Шрифт:
Интервал:
Закладка:
Я рассказал долгие мытарства своей диссертации. Потерпев неудачу в Москве и Петербурге, я решился представить ее в общую цензуру, которая с новым царствованием сделалась гораздо снисходительнее. Цензором в Москве был в то время человек, о котором русская литература не может не вспомнить с благодарностью – Николай Федорович фон Крузе. Он был умен, честен, образован, с либеральным направлением, хотя, как впоследствии оказалось, несколько легкомысленен. Правительство в то время было исполнено добрых намерений, но ни на какой положительный шаг оно не решалось. Цензурные законы оставались прежние; даже все безобразные циркуляры и инструкции, которыми в последние годы царствования Николая думали задушить несчастную русскую мысль, сохранялись во всей своей силе. В таком положении Крузе взял на себя инициативу и стал пропускать все статьи, которые он считал безвредными. Петербургская цензура, видя, что все это проходит ему даром, последовала его примеру. Правительство молчало, и русская печать вздохнула свободнее.
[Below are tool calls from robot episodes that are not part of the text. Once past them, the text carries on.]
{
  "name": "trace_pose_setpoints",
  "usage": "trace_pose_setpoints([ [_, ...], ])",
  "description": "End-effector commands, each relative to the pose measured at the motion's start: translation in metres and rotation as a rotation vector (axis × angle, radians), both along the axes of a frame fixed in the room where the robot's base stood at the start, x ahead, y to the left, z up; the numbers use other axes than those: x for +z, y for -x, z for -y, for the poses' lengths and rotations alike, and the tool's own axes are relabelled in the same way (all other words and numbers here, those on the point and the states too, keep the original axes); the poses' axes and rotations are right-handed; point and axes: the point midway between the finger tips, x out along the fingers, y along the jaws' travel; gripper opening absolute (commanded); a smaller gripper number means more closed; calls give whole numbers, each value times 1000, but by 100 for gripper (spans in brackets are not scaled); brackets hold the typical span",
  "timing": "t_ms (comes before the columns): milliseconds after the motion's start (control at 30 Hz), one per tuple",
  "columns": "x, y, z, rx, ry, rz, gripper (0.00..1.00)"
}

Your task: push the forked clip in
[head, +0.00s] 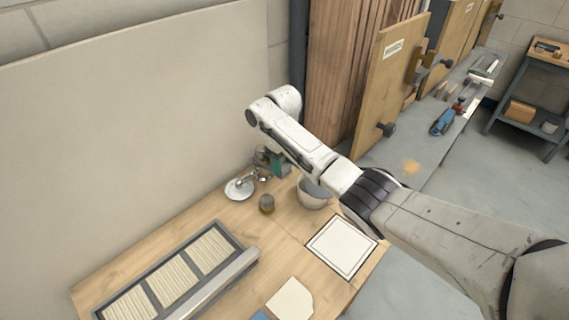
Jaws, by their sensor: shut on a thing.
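My white arm reaches in from the lower right in the head view, and its far end bends at the wrist in front of the wall. I cannot make out my gripper's fingers; they are hidden behind the arm or too small to tell from the fittings below. A small cluster of dark and metallic fittings (262,174) stands at the back of the wooden bench (200,222), just below the arm, with a green part (282,170) beside it. The forked clip cannot be made out.
A white dish (239,188), a small brown jar (267,204) and a grey bowl (313,194) stand near the fittings. A slatted tray (172,279) lies at the front left and a white square panel (341,247) at the right. Wooden cabinet doors (391,85) stand behind my arm.

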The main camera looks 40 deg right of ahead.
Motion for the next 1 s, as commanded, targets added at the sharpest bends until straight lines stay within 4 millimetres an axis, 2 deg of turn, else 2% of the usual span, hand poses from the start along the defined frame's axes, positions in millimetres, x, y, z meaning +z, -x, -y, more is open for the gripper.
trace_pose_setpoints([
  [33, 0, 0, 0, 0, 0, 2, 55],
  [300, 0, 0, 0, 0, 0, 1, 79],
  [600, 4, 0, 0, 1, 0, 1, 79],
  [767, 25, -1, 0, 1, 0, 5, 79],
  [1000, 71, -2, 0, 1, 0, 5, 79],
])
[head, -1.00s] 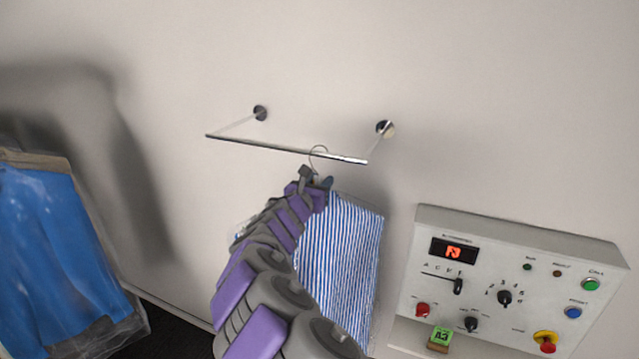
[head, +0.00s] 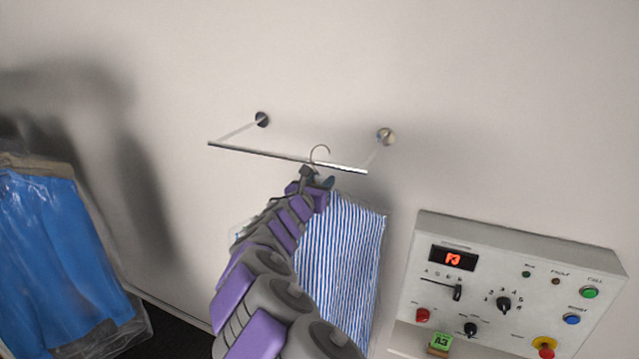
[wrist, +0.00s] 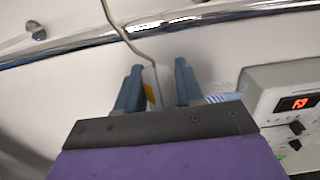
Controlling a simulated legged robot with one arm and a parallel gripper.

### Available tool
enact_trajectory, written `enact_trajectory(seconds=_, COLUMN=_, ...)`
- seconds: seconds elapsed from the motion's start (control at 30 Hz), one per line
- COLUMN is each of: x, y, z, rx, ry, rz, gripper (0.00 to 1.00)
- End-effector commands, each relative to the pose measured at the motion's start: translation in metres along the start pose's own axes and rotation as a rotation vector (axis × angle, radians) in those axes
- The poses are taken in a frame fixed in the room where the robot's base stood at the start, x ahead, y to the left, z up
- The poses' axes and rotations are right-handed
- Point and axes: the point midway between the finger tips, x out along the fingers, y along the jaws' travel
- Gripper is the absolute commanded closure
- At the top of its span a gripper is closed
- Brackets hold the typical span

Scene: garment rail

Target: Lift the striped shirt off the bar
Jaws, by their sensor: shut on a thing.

В то время Крузе носили на руках; ему присылали адресы, и у него несколько закружилась голова. Он стал бить на эффект, хотел показать свою храбрость и сломил себе шею. У него были, впрочем, и другие виды. Кокорев, который в эту пору являлся зачинателем всякого рода предприятий, отправил его своим агентом в Англию. Но ни хозяин, ни агент не были в состоянии основательно и расчетливо вести коммерческое дело. Предприятие лопнуло, и Крузе должен был вернуться в Россию. Он поселился в своей деревне в Петербургской губернии. По введении земских учреждений, его выбрали председателем губернской управы. И тут он стал пускаться на эффекты, выступил с резкой оппозициею правительству и опять сломил себе шею. Его либеральные друзья доставили ему место директора железноконных дорог в Москве; однако, и это предприятие у него не пошло. Наконец, он, получил должность в Дворянском банке, чем и поддерживает свою многочисленную семью.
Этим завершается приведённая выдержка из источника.